Exercise prompt: Look through the material below for "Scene". Copy every line that contains it.

Input records:
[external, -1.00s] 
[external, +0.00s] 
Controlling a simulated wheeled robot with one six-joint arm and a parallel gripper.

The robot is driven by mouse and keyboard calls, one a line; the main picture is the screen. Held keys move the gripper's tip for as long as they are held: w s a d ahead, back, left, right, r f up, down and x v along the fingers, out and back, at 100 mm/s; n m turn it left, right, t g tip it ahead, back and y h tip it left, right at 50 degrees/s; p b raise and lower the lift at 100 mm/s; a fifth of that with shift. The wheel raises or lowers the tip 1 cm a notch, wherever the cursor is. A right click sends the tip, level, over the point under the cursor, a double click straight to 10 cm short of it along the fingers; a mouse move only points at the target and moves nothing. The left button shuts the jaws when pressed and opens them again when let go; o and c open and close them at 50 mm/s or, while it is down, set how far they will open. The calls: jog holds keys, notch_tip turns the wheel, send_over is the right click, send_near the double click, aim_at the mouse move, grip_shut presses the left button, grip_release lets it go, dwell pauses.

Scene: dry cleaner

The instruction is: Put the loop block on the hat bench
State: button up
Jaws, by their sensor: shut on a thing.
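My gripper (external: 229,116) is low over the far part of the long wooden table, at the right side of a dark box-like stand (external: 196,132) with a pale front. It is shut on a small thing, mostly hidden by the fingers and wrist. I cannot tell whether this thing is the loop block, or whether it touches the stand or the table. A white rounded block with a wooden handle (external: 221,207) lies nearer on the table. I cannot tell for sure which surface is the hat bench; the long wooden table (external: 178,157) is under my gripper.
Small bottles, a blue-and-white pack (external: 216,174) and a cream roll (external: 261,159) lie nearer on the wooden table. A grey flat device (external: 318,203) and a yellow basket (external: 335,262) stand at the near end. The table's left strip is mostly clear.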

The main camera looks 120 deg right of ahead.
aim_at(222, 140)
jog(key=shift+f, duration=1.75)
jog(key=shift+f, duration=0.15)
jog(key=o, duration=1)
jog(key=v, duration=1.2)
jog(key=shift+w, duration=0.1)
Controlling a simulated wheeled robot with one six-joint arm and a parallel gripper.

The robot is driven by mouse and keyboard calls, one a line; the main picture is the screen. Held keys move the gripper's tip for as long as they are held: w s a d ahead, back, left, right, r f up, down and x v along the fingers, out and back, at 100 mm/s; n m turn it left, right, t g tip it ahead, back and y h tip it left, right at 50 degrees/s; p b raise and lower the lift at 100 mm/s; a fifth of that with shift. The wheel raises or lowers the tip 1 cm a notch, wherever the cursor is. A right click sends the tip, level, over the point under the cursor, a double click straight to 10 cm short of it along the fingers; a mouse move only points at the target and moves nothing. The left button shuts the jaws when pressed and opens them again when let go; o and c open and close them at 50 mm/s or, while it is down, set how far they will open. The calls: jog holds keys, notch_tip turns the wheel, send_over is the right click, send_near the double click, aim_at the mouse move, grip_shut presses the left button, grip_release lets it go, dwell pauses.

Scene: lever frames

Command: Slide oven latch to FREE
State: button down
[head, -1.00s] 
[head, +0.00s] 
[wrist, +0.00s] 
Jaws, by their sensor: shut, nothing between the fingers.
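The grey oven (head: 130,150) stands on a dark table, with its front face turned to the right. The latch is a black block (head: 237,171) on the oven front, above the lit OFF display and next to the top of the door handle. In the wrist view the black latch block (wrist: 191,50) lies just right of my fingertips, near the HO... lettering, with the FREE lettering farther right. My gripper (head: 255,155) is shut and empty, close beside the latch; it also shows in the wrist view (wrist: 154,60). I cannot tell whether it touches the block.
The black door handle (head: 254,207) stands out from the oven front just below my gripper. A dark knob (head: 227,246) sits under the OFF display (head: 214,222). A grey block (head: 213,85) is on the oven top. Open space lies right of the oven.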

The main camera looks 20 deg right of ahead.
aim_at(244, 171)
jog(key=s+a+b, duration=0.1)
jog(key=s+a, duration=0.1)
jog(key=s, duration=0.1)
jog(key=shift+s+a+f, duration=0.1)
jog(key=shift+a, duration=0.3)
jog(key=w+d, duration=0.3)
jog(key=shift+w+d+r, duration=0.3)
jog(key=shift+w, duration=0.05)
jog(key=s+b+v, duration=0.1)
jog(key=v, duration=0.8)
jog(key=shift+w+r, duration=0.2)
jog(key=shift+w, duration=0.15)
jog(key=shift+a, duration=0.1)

The answer:
Scene: dry cleaner
Scene: lever frames

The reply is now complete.